Posted by Justin Kundrat on November 16th, 2016

There’s a common misconception that every successful offense needs a primary ball-handler. Certainly at the collegiate level, some teams do. But Duke is not one of those teams, especially not this season. Point guards serve two critical roles in traditional offenses: 1) breaking pressure defense, and 2) initiating half-court offense. But in an era where wings and even forwards spend so much time developing “guard skills,” it’s no longer uncommon to see multiple initiators on the offensive end. Whether by choice or by circumstance, Duke has embraced this movement.

Frank Jackson is Duke's Point Guard, But the Devils Really Operate the Position by Committee (USA Today Images)

Frank Jackson is Duke’s Point Guard, But the Devils Really Operate the Position by Committee (USA Today Images)

Following the departure of the team’s last true playmaker, Tyus Jones, in 2015, the Blue Devils have since employed an amorphous offense that lacks a true lead guard. Derryck Thornton attempted to claim this role last season, but the offense ran more efficiently through others and eventually stayed that way.

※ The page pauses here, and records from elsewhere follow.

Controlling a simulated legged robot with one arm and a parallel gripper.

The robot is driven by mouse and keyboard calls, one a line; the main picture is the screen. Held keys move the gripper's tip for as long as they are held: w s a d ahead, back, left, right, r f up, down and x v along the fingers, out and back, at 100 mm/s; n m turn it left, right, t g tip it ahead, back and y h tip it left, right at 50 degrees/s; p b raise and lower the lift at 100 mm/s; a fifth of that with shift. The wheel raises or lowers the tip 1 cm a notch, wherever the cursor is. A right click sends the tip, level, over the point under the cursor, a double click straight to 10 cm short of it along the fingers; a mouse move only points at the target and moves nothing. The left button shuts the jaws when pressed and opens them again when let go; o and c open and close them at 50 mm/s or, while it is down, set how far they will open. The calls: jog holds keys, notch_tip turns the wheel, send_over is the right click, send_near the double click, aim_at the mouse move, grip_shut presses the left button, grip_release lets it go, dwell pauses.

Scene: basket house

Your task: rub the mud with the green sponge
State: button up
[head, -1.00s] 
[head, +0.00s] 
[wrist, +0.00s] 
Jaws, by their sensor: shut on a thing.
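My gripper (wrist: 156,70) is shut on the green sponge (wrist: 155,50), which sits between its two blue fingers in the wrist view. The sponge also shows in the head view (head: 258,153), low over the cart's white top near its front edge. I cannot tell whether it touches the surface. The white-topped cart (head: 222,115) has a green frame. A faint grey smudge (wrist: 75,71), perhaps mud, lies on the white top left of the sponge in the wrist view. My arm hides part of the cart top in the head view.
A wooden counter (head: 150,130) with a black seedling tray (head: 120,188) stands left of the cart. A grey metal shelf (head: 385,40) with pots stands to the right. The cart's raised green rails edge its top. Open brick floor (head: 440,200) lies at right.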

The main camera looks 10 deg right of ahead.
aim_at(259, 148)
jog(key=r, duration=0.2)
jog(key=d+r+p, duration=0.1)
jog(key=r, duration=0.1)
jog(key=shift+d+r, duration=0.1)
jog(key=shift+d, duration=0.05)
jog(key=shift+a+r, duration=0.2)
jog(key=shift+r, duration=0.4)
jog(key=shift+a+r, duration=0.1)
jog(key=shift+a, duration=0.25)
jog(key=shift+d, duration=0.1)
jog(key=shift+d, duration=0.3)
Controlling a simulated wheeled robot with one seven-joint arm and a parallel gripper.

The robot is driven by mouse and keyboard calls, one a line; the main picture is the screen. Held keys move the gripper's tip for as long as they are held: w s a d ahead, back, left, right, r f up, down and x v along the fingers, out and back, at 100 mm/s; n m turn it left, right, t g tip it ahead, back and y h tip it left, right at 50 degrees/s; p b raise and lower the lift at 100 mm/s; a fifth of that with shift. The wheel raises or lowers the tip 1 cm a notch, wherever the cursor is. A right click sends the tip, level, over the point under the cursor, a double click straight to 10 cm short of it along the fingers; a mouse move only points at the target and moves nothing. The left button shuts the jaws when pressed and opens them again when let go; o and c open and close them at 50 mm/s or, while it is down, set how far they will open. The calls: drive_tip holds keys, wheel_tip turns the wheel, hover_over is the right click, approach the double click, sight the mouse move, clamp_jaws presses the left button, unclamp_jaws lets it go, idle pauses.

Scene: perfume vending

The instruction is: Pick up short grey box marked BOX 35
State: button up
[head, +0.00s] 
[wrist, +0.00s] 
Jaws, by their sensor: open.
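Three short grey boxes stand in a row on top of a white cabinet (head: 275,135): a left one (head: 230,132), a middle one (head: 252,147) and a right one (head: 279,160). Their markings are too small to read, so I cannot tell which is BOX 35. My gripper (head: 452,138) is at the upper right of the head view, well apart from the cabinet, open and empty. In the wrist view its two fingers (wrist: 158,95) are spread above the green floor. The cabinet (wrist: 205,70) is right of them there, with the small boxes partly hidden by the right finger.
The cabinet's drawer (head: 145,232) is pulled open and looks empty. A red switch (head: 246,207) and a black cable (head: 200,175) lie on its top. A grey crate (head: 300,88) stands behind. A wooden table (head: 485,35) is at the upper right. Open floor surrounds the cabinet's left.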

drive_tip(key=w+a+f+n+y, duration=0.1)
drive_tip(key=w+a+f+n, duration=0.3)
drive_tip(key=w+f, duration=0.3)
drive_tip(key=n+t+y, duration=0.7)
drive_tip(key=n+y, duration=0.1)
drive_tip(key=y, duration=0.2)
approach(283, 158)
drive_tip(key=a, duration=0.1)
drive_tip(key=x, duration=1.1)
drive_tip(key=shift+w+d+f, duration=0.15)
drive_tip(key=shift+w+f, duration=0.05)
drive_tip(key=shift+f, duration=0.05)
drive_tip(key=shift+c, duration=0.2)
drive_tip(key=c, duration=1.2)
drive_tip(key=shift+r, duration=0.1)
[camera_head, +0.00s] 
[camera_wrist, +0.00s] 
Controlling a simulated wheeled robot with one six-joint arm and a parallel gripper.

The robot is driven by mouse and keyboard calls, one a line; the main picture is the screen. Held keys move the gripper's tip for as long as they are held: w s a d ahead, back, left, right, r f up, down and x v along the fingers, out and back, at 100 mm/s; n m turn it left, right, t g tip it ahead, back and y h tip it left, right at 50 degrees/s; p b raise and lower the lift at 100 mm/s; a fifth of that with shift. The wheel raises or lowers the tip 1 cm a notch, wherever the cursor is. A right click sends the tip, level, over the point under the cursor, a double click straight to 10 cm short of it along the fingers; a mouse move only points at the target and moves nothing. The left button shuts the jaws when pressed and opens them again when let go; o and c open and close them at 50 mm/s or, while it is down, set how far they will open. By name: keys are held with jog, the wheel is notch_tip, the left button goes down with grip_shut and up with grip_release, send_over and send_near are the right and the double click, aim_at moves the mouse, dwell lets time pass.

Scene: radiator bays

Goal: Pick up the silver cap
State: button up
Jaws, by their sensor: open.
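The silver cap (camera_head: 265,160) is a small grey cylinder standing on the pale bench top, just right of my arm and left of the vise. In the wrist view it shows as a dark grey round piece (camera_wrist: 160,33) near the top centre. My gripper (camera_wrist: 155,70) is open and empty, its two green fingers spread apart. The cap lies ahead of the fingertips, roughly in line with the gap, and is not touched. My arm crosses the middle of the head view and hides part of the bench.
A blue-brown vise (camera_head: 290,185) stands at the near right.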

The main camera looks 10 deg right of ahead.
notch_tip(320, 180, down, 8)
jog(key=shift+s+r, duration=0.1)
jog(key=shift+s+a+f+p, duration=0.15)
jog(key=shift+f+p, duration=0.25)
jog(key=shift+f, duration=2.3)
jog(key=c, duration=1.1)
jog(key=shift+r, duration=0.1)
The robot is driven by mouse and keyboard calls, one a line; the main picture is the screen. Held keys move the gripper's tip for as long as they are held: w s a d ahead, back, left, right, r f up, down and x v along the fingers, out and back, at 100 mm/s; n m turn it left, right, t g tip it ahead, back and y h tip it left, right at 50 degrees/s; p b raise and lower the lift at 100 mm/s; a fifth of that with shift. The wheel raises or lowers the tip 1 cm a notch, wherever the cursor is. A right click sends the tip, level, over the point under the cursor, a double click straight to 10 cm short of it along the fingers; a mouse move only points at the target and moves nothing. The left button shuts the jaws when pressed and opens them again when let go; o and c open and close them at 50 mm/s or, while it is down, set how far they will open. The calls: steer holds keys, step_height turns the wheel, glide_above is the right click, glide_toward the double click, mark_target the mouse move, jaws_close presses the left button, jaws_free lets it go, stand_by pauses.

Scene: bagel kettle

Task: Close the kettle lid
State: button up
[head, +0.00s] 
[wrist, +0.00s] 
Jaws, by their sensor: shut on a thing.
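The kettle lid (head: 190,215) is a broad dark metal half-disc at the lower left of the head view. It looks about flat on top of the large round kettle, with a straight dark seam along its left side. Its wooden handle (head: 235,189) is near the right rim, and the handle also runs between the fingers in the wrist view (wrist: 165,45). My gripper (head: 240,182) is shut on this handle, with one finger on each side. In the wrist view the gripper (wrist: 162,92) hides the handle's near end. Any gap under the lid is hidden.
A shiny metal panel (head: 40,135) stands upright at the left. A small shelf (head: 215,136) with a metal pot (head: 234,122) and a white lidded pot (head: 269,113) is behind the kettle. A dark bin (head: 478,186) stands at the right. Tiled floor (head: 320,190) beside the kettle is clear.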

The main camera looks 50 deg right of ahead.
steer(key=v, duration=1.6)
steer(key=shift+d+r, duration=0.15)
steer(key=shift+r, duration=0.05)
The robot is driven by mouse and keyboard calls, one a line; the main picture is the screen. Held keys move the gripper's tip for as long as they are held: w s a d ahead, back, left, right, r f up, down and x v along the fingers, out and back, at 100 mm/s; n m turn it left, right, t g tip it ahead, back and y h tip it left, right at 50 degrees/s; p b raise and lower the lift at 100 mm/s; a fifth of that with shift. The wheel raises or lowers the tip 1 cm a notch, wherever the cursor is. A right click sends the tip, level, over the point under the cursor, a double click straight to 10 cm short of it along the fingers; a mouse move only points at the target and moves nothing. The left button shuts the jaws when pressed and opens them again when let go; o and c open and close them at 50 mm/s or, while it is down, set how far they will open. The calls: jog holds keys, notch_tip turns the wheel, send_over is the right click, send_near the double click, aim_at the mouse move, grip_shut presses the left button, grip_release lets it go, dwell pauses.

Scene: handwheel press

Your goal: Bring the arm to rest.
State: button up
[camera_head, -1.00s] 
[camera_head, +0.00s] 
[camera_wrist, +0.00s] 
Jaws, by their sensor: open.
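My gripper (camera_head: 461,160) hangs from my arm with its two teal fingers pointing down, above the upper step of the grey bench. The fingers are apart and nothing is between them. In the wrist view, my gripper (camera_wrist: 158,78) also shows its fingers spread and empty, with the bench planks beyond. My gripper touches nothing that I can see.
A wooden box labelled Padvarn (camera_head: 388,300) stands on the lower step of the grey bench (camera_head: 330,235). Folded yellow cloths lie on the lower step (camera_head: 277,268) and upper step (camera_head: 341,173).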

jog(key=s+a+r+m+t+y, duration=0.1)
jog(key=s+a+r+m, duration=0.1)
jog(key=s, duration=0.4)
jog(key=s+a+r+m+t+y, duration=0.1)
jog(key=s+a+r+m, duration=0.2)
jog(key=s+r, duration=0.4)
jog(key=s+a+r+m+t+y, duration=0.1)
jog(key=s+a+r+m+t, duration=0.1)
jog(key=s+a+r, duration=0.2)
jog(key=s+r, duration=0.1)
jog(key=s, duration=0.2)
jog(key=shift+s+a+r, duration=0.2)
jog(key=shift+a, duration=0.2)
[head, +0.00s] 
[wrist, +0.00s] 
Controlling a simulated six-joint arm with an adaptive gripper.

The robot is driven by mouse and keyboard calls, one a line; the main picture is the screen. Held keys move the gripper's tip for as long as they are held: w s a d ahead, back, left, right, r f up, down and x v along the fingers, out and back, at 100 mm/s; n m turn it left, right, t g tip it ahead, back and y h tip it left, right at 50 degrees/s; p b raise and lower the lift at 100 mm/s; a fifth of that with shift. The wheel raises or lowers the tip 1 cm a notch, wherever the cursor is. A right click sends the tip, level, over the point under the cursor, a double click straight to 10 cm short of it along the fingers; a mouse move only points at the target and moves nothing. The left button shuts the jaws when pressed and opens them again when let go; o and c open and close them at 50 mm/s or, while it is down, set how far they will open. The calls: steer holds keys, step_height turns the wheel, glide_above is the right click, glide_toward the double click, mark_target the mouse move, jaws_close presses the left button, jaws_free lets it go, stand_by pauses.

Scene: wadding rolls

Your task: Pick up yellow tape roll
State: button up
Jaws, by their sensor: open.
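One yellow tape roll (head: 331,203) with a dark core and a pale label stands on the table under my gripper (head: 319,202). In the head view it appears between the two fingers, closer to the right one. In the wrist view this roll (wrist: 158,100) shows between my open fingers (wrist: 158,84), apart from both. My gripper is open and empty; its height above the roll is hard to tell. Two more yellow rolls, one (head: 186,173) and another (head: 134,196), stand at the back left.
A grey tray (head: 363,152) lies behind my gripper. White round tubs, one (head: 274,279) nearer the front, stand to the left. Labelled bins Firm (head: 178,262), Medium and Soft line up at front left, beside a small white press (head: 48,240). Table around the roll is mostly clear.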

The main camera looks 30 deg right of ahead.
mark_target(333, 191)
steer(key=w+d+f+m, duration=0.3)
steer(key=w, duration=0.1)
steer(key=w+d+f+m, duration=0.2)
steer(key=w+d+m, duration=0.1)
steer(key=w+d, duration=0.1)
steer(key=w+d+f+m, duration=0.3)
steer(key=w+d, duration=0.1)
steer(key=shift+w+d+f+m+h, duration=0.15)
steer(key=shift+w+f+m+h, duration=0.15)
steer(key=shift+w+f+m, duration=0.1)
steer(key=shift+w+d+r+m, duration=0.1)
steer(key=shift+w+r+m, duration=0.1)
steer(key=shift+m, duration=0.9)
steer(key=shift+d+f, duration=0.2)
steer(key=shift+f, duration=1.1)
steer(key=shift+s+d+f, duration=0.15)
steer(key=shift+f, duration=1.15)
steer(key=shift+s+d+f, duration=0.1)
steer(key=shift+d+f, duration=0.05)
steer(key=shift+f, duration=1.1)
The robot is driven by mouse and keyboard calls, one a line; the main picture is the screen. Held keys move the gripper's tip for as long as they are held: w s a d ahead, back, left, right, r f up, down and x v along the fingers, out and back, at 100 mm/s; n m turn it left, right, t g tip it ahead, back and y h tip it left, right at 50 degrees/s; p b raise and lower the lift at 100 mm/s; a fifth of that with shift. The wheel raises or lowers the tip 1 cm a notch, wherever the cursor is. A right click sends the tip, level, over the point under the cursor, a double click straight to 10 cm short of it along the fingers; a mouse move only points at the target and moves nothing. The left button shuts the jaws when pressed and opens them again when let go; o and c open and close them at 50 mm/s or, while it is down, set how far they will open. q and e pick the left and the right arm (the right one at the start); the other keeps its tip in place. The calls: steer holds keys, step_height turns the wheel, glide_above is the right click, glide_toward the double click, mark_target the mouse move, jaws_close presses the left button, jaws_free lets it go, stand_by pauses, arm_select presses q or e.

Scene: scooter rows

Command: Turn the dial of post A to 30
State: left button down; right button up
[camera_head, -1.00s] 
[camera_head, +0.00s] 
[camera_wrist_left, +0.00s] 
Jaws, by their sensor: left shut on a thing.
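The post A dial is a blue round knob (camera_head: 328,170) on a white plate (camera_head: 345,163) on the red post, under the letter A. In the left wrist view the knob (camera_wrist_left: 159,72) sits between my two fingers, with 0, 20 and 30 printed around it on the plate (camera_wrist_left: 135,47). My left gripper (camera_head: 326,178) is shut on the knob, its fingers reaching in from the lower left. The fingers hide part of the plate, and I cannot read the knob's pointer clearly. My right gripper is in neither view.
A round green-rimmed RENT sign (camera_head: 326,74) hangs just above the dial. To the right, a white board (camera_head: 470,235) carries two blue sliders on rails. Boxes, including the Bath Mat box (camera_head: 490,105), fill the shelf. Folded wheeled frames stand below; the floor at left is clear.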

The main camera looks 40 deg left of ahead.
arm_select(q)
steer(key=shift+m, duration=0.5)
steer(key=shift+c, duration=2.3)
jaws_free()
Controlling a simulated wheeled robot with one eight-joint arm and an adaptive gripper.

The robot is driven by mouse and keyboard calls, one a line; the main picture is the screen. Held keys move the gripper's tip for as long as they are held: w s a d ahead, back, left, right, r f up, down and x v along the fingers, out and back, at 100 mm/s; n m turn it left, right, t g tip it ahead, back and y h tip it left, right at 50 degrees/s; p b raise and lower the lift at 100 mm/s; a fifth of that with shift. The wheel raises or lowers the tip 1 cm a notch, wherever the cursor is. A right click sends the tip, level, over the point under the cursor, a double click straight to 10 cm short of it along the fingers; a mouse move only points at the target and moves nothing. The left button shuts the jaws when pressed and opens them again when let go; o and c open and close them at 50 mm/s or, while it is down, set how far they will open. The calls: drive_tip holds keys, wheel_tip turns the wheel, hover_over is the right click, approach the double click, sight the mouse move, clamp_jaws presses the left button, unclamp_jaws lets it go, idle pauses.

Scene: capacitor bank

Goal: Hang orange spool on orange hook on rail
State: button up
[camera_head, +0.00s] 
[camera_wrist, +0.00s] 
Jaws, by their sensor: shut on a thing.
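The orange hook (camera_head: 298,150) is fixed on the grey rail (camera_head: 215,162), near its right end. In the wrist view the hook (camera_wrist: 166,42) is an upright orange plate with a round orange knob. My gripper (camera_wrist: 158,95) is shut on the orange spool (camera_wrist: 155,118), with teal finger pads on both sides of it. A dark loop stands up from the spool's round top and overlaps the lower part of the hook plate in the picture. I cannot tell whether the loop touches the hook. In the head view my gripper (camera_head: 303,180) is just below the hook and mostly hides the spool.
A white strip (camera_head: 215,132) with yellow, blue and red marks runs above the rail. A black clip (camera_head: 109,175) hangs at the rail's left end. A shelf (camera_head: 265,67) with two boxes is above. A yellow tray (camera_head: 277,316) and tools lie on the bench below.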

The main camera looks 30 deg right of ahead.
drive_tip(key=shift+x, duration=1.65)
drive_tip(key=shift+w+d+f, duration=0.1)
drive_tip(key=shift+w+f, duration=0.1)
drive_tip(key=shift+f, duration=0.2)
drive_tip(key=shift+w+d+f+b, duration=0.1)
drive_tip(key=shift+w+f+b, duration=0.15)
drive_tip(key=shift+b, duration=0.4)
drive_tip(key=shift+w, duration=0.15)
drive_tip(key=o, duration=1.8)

Duke’s motion-heavy offense this season revolves around numerous backcourt scoring threats that are equally capable of creating for teammates. “The Chris Pauls, there aren’t as many,” head coach Mike Krzyzewski recently said. “He’s the old-fashioned point guard, the leader. Now you have a lot of lead guards that score and could run a team, but they may not be the guy that runs the team.”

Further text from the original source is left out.